I had lived in Ithaca while attending Cornell and for a few years after that while working there, so I was a little familiar with the country around Ithaca when I moved back in 1960. There had been hiking clubs in some of the other cities where I had lived, but I found none in Ithaca.

When I inquired why there wasn't a hiking club in Ithaca, I often got the suggestion that I should start one.

In the fall of 1961 a few of us formed the Cayuga Trails Club, which was a combined nature and hiking group. The next year Wally Wood of Rochester, New York, conceived the idea of a hiking trail that would wind across southern New York. We heard of his proposal, and went to a conference at Keuka College to plan such a trail.

I remember that at one early meeting we discussed a name for such a route. The choices narrowed down to Allegany-Catskill Trail (which some of were sure would be shortened to Alley Cat Trail) and to Finger Lakes Trail. My vote was for Finger Lakes Trail. I felt that such a name would insure views of the lakes that I love, from the trail.

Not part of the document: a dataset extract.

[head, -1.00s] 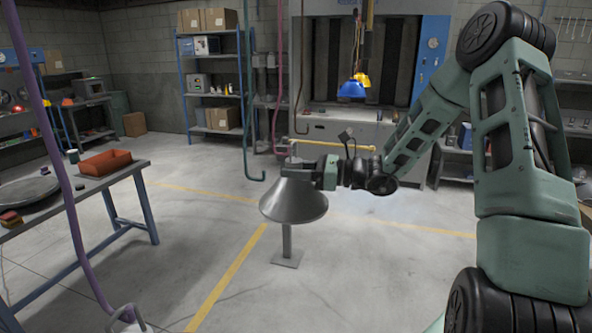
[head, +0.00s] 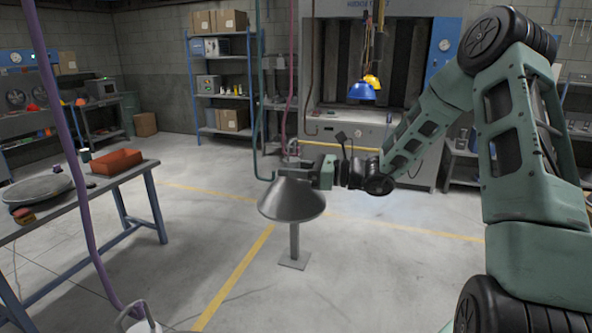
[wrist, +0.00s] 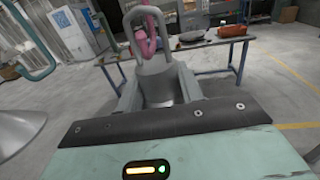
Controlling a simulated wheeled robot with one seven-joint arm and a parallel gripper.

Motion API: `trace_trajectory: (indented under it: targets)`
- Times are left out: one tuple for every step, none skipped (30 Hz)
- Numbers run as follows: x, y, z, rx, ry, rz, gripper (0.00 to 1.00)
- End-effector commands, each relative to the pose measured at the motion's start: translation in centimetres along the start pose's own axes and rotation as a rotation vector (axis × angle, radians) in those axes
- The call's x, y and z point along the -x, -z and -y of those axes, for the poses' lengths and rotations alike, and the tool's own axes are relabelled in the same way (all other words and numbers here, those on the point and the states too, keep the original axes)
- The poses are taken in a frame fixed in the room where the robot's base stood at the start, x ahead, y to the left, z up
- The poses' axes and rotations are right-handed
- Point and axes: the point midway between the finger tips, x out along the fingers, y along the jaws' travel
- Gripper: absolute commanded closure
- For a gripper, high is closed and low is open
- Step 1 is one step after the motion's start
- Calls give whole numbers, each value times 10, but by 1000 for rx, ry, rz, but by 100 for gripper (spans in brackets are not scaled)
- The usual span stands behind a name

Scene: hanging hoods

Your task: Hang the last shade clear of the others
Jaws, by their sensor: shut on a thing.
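A grey cone shade (head: 291,200) with a loop on its neck is held at the neck by my gripper (head: 318,172). The wrist view shows my jaws (wrist: 160,100) shut around the grey neck (wrist: 157,80), with the loop (wrist: 147,14) standing upright. A pink hook (wrist: 146,42) shows inside the loop's outline; I cannot tell whether it touches. The pink hose (head: 292,70) hangs behind the shade in the head view. A teal hook (head: 263,176) is just left of the gripper. A blue shade (head: 362,91) and a yellow shade (head: 372,80) hang at the back.
A grey post stand (head: 294,240) is below the shade; contact is unclear. A table (head: 100,190) with an orange bin (head: 117,161) stands left. A purple hose (head: 75,170) ends near a pale loop (head: 140,313).

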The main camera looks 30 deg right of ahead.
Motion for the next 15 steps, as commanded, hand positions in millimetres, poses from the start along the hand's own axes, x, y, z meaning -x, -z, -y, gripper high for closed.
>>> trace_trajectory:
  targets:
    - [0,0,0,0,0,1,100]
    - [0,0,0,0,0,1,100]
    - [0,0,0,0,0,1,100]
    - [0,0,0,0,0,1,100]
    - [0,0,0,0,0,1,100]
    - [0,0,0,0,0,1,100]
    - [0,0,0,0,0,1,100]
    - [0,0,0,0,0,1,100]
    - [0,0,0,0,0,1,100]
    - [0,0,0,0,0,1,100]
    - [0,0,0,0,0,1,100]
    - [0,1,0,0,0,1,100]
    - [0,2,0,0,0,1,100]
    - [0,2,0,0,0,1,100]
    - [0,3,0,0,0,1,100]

Our Cayuga Trails Club decided to sponsor some seventy miles of the new trail, from Caroline on the east to Watkins Glen on the west. We divided the whole length into four sections marked by the numbered highways the trail would cross. The rough scouting of the general route had been done by Fred Mohn and Ralph Baker.

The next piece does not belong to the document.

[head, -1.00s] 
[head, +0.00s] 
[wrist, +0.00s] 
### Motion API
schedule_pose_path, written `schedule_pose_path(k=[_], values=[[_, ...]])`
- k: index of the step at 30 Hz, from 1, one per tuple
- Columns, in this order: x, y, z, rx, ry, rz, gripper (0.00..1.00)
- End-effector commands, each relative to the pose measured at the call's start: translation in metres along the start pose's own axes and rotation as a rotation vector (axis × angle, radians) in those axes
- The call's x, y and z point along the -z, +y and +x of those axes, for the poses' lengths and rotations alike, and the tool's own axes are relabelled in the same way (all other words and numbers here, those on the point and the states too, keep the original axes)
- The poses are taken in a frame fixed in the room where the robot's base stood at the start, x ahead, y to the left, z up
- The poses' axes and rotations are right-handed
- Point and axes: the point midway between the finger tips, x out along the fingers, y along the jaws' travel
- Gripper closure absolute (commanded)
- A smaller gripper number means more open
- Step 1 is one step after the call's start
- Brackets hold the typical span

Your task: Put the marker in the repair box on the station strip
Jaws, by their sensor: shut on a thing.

The method we came to use in laying out a section of trail was to choose a general route and then get permission from owners to scout the land.

My first experience on a scouting trip was on Connecticut Hill with Laura McGuire, Vivian White, and Bob Childs. Laura was familiar with the hill and said there were two routes we could try. One was by a beaver pond and we chose to walk it. Later that day waiting for a pot of spring water to boil over a campfire so we could make coffee, we decided that the route we had followed that day should be a part of the trail.

On another trail-scouting trip, Laura also led. Alec Proskine reasoned that the route had to include Hector Falls, north of Watkins Glen. But to do that there would be difficulties, such as steep wooded hillsides sloping to 60 foot cliffs dropping to Seneca Lake. Laura thought deer trails might be found along the brushy slopes. She led off, and I followed. The deer trails petered out. So did the daylight. We were crawling on hands and knees under the brush. I trusted Laura—she had once dragged a deer out of pitch dark woods.

"There's the road!" she exclaimed. "I can see the car headlights."

"How far?" I asked.

"Only about thirty feet—straight down."

Another time when I led, darkness came. We couldn't see the blazes. No map, no flashlight, and my poor sense of direction. We were on a big flat-topped hill and there were stars. I knew if we went the wrong way there would be a steep wooded truncated spur ahead. But, I guessed at the right direction, and we followed the constellations and came to the car. I was especially glad that I did not panic because my companion was new to trail work.

We would explore a wide territory, find the great views, the brooks, ponds and waterfalls, sites for lean-tos, even interesting historical places, and mark them on a topographic map to see if we could connect the beautiful spots. One of our biggest challenges was finding ways across the valleys that ran north and south and the gorges they ran into that ran east and west. We searched for easy ways up and down hills, using abandoned roads or deer trails. Sometimes there were places that hands and knees were the only way to go up a steep hillside. The trail had to skirt around the ends of the lakes and around swamps that couldn't be traversed in all seasons.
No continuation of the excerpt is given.